--- start of INPUT FOR THIS TASK ---

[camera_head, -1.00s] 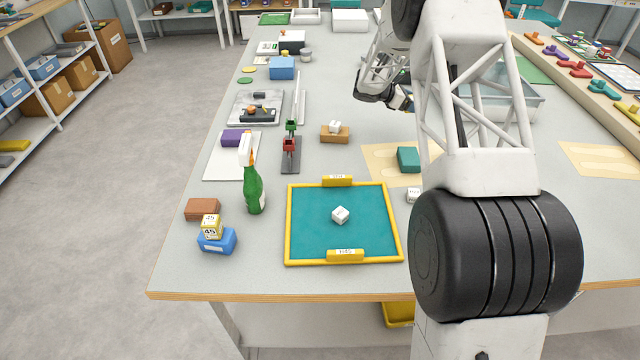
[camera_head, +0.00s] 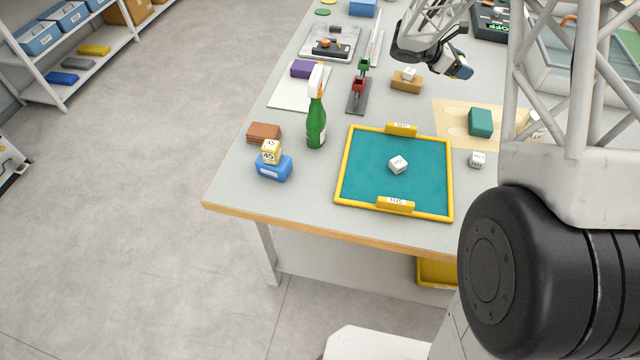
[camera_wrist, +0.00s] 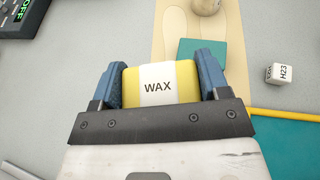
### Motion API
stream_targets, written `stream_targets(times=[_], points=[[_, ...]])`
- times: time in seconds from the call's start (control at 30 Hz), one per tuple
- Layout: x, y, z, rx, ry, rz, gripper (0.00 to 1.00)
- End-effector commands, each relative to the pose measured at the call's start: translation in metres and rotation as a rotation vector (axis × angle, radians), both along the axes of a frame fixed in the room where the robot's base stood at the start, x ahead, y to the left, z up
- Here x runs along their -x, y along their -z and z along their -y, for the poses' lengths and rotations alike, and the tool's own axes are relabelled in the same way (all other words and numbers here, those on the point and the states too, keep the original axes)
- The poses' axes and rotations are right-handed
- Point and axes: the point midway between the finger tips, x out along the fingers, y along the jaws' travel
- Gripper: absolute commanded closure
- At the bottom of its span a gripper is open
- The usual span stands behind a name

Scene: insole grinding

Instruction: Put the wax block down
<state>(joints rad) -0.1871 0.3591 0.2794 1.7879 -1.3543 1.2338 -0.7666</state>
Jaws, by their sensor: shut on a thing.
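The wax block (camera_wrist: 158,84) is yellow with a white band reading WAX. In the wrist view my gripper (camera_wrist: 160,86) is shut on it, with one blue finger on each side. Whether the block touches anything below cannot be told. In the head view my gripper (camera_head: 462,67) is over the table, to the right of a brown block (camera_head: 406,86) with a white cube on it. The wax block is not clearly seen there.
A teal block (camera_head: 481,122) lies on a beige sheet (camera_head: 455,118); it also shows in the wrist view (camera_wrist: 212,47). A white cube (camera_head: 477,159) stands near a yellow-rimmed teal tray (camera_head: 365,175). A green spray bottle (camera_head: 316,125) stands to the left. Grey tabletop between them is bare.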

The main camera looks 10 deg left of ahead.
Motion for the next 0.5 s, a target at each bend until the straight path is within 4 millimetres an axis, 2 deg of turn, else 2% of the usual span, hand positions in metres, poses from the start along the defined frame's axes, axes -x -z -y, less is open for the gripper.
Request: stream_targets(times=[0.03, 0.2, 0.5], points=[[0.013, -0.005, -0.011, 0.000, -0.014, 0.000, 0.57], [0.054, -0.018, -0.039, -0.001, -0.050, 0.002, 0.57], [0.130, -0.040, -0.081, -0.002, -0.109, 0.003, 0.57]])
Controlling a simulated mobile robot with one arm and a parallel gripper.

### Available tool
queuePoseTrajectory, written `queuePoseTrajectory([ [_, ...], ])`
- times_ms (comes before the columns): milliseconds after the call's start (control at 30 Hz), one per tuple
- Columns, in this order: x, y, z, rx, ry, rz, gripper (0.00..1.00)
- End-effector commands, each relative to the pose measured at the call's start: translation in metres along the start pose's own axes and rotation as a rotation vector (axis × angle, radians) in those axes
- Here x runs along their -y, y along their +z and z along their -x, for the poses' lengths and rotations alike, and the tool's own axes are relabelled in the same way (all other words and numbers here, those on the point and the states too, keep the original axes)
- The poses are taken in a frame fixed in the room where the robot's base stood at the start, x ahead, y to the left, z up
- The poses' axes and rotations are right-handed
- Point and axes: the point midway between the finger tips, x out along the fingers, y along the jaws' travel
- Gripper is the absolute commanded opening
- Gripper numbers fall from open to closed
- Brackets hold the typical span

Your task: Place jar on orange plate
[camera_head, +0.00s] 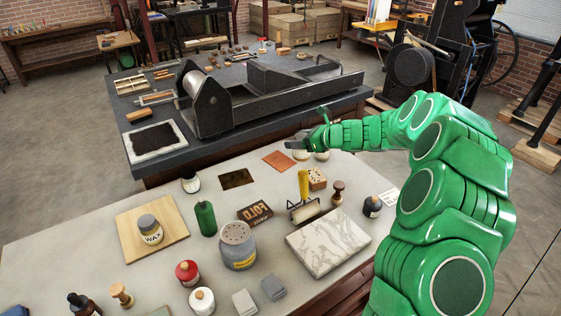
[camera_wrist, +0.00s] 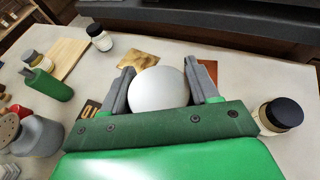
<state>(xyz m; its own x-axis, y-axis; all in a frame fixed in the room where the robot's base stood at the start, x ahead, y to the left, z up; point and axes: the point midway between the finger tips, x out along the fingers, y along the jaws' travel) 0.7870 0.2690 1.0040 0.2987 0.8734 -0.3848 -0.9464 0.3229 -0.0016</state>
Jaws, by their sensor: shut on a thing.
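The orange plate (camera_head: 279,160) is a flat copper-orange sheet on the pale table. In the wrist view its visible part (camera_wrist: 208,69) lies beyond the right finger, which hides some of it. My gripper (camera_wrist: 166,76) is shut on a jar with a round white top (camera_wrist: 158,88). The jar's lower body is hidden in the wrist view. In the head view my gripper (camera_head: 298,145) is just right of the orange plate, near the table's back edge. I cannot tell whether the jar touches the table.
A dark-lidded jar (camera_wrist: 281,114) stands close to the right of my gripper. A brown-gold plate (camera_head: 237,178) lies left of the orange plate. The FOLD block (camera_head: 255,212), brayer (camera_head: 305,210) and pierced wooden block (camera_head: 317,178) stand in front. A dark press bench (camera_head: 250,125) rises behind.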

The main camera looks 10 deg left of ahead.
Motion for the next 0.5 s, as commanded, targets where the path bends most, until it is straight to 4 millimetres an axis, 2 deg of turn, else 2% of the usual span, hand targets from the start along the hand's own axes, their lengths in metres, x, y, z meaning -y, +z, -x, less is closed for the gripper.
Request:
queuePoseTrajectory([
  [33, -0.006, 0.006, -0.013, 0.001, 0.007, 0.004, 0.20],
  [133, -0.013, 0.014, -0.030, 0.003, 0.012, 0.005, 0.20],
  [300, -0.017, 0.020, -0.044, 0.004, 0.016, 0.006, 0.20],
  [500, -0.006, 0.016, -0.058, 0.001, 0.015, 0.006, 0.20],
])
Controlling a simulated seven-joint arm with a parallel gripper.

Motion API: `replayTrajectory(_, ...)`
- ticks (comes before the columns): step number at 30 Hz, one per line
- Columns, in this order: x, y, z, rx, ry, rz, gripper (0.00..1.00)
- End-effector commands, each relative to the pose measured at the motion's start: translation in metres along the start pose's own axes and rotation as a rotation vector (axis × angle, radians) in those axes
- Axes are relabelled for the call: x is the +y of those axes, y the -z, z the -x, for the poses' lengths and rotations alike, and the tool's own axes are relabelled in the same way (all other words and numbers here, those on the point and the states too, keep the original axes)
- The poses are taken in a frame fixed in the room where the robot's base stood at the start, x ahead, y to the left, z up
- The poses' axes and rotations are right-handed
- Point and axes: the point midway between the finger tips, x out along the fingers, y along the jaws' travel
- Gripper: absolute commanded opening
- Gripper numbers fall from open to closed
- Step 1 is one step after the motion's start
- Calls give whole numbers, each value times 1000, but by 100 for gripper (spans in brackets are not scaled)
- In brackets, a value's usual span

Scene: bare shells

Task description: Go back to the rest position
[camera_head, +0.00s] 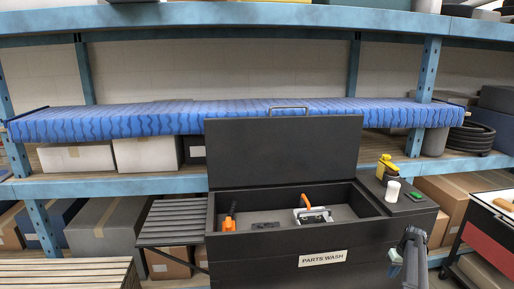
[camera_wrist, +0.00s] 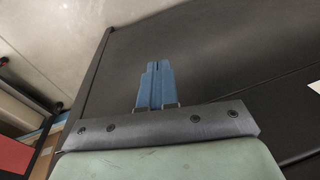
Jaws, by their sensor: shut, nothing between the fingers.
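My gripper (camera_wrist: 155,68) shows in the wrist view with its blue fingers pressed together and nothing between them. Beyond it is the dark side of the parts wash box. In the head view my arm is low at the right, in front of the right part of the black parts wash box (camera_head: 270,248). The fingertips cannot be made out there. The box's lid (camera_head: 283,155) stands open. Inside lie an orange-handled tool (camera_head: 230,218) at the left and a metal tool with an orange handle (camera_head: 312,213) near the middle.
A yellow bottle (camera_head: 384,167) and a white cup (camera_head: 392,190) stand on the box's right ledge. A slatted rack (camera_head: 172,222) is at its left. Blue shelving (camera_head: 110,185) with cartons stands behind. A red-sided cart (camera_head: 490,248) is at the right.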

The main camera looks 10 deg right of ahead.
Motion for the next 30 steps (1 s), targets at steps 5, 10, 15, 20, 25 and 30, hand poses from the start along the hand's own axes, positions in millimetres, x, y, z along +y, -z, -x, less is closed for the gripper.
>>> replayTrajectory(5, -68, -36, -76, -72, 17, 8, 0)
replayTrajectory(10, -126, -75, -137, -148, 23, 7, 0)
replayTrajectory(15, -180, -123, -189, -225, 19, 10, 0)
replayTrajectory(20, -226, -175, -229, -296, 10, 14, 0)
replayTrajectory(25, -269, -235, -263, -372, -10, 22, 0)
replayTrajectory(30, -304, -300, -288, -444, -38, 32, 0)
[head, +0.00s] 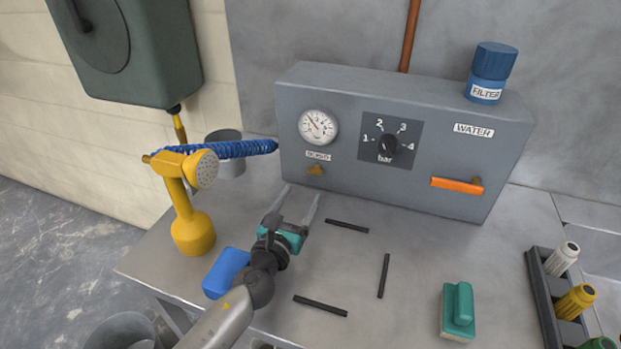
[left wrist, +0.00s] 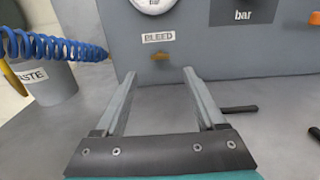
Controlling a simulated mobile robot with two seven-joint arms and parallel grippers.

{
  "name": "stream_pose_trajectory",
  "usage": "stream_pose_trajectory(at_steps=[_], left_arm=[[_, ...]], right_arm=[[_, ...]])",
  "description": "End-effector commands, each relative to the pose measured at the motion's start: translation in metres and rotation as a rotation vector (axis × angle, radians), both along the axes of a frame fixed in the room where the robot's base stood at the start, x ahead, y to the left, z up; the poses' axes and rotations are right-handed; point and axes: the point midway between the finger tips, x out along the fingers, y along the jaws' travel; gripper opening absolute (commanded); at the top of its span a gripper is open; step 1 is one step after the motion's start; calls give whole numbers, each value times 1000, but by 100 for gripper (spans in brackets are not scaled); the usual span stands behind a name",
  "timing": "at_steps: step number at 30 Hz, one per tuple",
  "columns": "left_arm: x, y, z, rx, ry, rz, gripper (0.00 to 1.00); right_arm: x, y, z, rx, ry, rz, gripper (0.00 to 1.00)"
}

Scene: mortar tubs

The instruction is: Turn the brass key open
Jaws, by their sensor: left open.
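The small brass key (head: 316,170) is on the front of the grey box, just under the BLEED label. It also shows in the left wrist view (left wrist: 161,57), ahead of my fingers and between their directions. My left gripper (head: 301,197) is open and empty, its two fingers pointing at the box face below the key. In the left wrist view the open fingertips (left wrist: 158,76) are apart from the key, with a gap. My right gripper is in neither view.
The grey box (head: 345,190) carries a gauge (head: 318,126), a bar dial (head: 389,145) and an orange WATER lever (head: 456,185). A yellow sprayer (head: 193,230) with a blue coiled hose (head: 235,149) stands left. A blue block (head: 225,272) lies near my left arm. Black strips (head: 347,227) lie on the bench.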

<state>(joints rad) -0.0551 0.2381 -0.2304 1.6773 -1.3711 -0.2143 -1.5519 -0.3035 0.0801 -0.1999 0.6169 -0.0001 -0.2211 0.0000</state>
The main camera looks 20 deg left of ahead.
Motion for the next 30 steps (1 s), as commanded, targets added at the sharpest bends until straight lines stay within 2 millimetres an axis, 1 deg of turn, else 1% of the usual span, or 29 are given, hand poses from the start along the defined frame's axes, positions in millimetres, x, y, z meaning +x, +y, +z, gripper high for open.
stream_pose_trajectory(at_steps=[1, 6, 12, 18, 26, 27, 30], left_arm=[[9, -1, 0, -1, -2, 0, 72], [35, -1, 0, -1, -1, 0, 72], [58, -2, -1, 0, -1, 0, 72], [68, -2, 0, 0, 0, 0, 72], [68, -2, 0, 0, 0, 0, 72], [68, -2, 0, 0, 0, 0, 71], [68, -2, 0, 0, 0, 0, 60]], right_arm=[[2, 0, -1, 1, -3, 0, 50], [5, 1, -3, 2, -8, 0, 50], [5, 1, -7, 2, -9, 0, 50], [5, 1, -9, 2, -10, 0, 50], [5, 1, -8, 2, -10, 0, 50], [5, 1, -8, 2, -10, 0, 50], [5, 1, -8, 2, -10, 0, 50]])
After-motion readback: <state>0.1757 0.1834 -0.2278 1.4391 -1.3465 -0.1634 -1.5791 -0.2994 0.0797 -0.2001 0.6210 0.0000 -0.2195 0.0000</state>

--- end of INPUT FOR THIS TASK ---

*CHALLENGE:* Check each line of the records above for "tuple", and copy those that have it.

*CORRECT RESULT:*
- times: time in seconds from the call's start (control at 30 Hz), one per tuple
- times_ms (comes before the columns): milliseconds after the call's start (control at 30 Hz), one per tuple
  "timing": "at_steps: step number at 30 Hz, one per tuple",

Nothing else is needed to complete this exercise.